TL;DR: The recent United customer service debacle illustrates how bad customer service, and bad service recovery, spread rapidly through social media. Today, anything you do as a company will be shared with (or live-streamed) to thousands of people around the world.
By now, anyone with an internet connection has seen the epic pile of customer service doo-doo United Airlines stepped in yesterday and the social media outcry that followed.
No part of this incident should be a surprise—neither that it was United Airlines where this happened (anybody remember “United Breaks Guitars”?), nor that the whole thing turned into a public relations nightmare. There was no one on the internet yesterday who could avoid seeing the images of the bloodied United customer being dragged through the aisle by security agents to free his seat so that United employees could get from Chicago to Louisville. The outrage was not just limited to the United States. As the passenger was ethnically Chinese, the incident created more than 160 million views and over 100,000 comments on Sina Weibo, one of the leading social platforms in China.
There are five good lessons we can learn about the role of social media from this:
1. Bad customer service will be live-streamed
Remember the days when you would tweet to a company who had bad customer service to publicly shame them into stepping it up and resolving whatever issue you had? It worked because suddenly one could get issues resolved faster via social media than by calling a 1-800 number (I am looking at you, @united). Fast forward to 2017, and we are not just live-tweeting a bad experience, we’re broadcasting it in real time on Facebook or Periscope or Twitter or Snapchat – because now every platform offers live video.
2. When something goes wrong publicly, it will grow exponentially
Just as with the Pepsi-Kendall Jenner commercial last week, the speed at which this incident spread should not be a surprise, considering how many people now get their news through trending topics on social media. At the same time, traditional media are using platforms like Reddit to spot those trends in their nascent stages, then amplify them across their platforms. Once this avalanche starts rolling it gets big very, very quickly.
3. Customers will enforce your standards
Multiple videos captured the passenger being dragged out of the plane. Watch the footage and count how many people on the plane have their cell phones out to document what’s happening. Each of those people can and will share their perspective, and in return, those posts will bring out more stories, good and bad, about other customer experiences. Like the story where Delta paid one family $11,000 to not travel New York City to Florida as planned. Sharing on social means that not only will your standards become public information, but your customers will hold you to those standards or demand better.
4. Your internal conversation will be external
When Oscar Munoz became CEO of United Airlines in 2015, low employee morale was one of several big problems he needed to tackle—and by many accounts, he had made some progress. Munoz chose to address this latest incident in a letter to his staff, where he told them “I emphatically stand behind all of you." Of course, the letter was immediately shared outside of the company, adding even more fuel to the fire as the CEO appeared more concerned about his staff than the bloodied customer. In a time where social media allows us to eavesdrop on NFL coaches’ half-time speeches and the classified emails of presidential advisors, it is safe to assume any internal communication will be made public—even confidentiality agreements are not a protection.

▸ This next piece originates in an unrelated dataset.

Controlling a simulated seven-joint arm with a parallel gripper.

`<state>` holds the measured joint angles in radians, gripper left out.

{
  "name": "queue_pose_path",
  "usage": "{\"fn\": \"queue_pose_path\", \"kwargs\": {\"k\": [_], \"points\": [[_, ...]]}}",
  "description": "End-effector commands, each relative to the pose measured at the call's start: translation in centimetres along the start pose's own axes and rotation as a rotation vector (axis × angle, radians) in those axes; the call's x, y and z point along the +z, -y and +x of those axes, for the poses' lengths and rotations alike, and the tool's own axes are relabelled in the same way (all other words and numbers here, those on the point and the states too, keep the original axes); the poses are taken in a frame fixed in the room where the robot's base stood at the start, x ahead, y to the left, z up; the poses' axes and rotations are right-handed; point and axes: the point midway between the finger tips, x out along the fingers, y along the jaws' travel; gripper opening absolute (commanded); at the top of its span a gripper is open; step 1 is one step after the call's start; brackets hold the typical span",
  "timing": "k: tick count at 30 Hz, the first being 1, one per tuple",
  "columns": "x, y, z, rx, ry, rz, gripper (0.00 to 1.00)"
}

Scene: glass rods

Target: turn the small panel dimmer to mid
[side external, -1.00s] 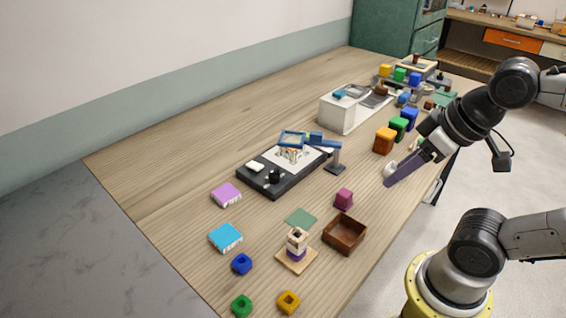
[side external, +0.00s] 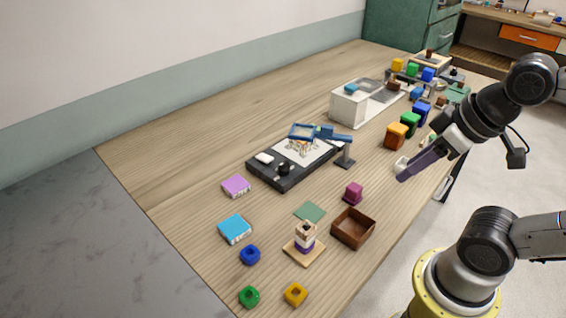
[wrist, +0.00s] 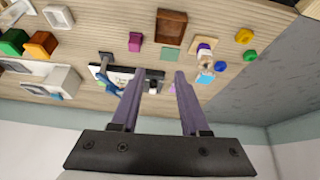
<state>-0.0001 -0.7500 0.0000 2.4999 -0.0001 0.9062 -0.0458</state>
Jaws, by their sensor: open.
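The small panel (side external: 262,176) is a low black board on the table, with a pale sheet on its far part. A round black knob (side external: 284,168), which looks like the dimmer, stands near its front edge. A white switch-like piece (side external: 263,158) sits to the knob's left. The knob's turn position is too small to read. My gripper (side external: 402,176) is open and empty, above the table's right side, well away from the panel. In the wrist view, the panel (wrist: 154,75) appears between and beyond the purple fingers of my gripper (wrist: 160,74).
A blue-headed lamp-like stand (side external: 345,155) rises at the panel's right end. A magenta block (side external: 353,193) and a brown open box (side external: 353,229) lie in front. Orange (side external: 396,136) and green blocks stand near my gripper. The table's left part is bare.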

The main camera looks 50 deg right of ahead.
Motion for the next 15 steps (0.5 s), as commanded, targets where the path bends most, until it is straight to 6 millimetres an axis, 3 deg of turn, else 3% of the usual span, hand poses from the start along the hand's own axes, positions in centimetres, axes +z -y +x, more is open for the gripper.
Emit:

5. Social media opposition will organize incredibly fast
The #boycottunited movement gathered steam on Twitter and Facebook within a matter of hours.
Unhappiness with the brand quickly manifested itself in a variety of creative ways:
Tweeting that you will no longer buy a certain product is one thing; turning that dissatisfaction into memes takes more effort and engagement. But once those memes, response videos, and hot takes are created, they spread as quickly as the original incident. Social media amplifies and remixes everything so fast that it is impossible for any brand to keep up. No marketer should ever forget that.